**WHAT THIS TASK INVOLVES**:
Within the material below, locate the line with "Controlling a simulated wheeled" and the line with "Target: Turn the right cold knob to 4", then return those two lines and all lines between them, exactly as written.

**PROVIDED DATA**:

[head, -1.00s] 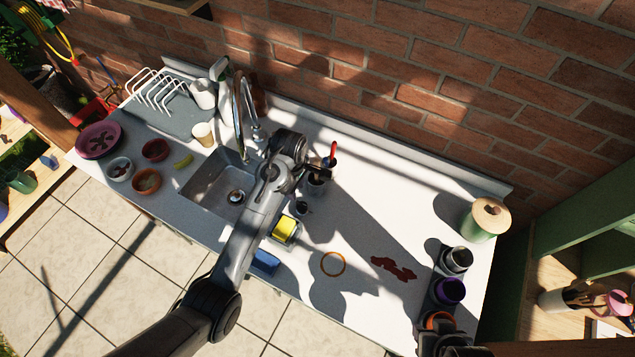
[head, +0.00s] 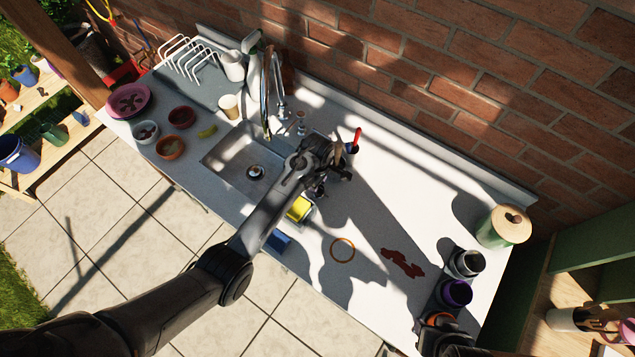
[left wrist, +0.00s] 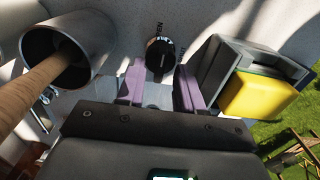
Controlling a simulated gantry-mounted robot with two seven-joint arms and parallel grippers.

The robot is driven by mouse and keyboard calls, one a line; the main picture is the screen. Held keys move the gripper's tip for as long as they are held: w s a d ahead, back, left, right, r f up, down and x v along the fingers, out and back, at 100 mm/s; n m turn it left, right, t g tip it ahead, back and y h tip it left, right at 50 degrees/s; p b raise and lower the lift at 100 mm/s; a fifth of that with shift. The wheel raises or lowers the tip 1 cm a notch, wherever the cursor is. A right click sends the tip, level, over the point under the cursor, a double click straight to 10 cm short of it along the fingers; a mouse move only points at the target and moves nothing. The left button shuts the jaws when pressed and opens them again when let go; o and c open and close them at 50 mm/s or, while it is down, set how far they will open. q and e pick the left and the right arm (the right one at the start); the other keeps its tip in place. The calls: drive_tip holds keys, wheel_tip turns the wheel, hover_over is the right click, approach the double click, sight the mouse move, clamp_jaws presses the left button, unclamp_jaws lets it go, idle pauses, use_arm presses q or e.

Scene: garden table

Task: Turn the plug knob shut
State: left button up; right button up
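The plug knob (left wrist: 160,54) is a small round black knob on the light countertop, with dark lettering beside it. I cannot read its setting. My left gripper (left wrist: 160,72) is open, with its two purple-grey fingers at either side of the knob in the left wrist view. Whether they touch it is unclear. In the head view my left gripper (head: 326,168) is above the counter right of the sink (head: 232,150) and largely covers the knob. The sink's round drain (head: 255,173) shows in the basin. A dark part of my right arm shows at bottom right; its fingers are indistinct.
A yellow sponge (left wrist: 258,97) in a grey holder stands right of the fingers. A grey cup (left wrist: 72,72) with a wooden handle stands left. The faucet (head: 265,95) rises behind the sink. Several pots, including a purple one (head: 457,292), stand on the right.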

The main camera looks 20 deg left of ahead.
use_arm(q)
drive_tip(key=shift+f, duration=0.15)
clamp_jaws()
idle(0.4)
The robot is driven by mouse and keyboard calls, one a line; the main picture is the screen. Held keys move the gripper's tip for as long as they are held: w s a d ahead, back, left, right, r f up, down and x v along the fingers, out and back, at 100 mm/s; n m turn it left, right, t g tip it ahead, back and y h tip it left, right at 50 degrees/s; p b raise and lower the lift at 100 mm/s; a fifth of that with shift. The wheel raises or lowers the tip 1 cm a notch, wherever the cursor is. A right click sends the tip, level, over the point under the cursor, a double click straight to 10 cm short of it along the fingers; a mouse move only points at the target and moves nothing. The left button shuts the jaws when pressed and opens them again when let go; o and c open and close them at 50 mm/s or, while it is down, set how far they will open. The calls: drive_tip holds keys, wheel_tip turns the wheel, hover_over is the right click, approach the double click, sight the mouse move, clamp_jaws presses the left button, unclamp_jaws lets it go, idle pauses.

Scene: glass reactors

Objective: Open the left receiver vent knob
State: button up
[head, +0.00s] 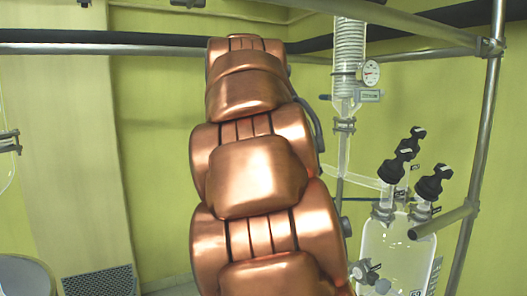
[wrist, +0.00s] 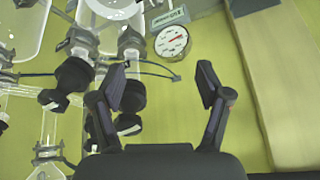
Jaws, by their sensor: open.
---
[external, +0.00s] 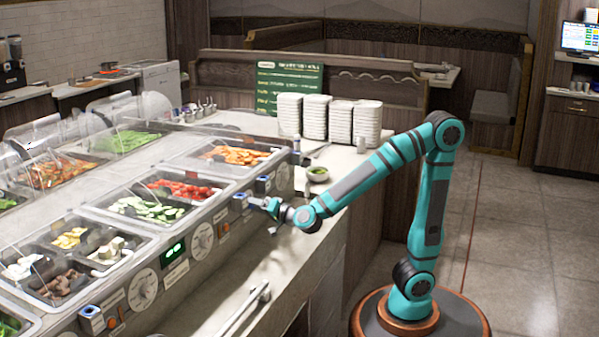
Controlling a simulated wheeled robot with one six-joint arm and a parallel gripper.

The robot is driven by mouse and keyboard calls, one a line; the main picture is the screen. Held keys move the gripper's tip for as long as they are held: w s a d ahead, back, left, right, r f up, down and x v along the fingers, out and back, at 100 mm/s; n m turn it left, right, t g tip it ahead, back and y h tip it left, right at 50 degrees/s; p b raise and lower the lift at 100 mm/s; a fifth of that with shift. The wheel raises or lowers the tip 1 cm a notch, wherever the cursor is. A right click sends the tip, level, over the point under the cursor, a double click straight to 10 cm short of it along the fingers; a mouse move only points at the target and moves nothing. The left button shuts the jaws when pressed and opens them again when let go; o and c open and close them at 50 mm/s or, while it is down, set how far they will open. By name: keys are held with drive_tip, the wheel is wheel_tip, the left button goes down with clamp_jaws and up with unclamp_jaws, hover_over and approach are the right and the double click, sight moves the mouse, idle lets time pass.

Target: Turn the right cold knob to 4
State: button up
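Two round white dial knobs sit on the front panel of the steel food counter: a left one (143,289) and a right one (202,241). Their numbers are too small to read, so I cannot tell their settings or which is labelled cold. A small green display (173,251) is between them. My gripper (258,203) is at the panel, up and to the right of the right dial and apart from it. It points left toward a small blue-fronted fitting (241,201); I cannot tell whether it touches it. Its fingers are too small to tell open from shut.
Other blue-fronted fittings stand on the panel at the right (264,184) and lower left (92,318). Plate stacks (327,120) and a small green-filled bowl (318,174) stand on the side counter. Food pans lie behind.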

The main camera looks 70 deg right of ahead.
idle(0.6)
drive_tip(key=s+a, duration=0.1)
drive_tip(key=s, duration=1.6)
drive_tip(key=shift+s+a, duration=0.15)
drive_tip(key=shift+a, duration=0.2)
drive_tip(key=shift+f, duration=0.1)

**SOLUTION TO THIS EXERCISE**:
Controlling a simulated wheeled robot with one six-joint arm and a parallel gripper.

The robot is driven by mouse and keyboard calls, one a line; the main picture is the screen. Held keys move the gripper's tip for as long as they are held: w s a d ahead, back, left, right, r f up, down and x v along the fingers, out and back, at 100 mm/s; n m turn it left, right, t g tip it ahead, back and y h tip it left, right at 50 degrees/s; p b raise and lower the lift at 100 mm/s; a fifth of that with shift. The wheel raises or lowers the tip 1 cm a notch, wherever the cursor is. A right click sends the tip, level, over the point under the cursor, a double click straight to 10 cm short of it along the fingers; a mouse move only points at the target and moves nothing. The left button shuts the jaws when pressed and opens them again when let go; o and c open and close them at 50 mm/s or, while it is down, set how far they will open. By name: keys are held with drive_tip, the wheel is wheel_tip, the left button goes down with clamp_jaws and up with unclamp_jaws, hover_over and approach are the right and the double click, sight moves the mouse, idle lets time pass.

Target: Turn the right cold knob to 4

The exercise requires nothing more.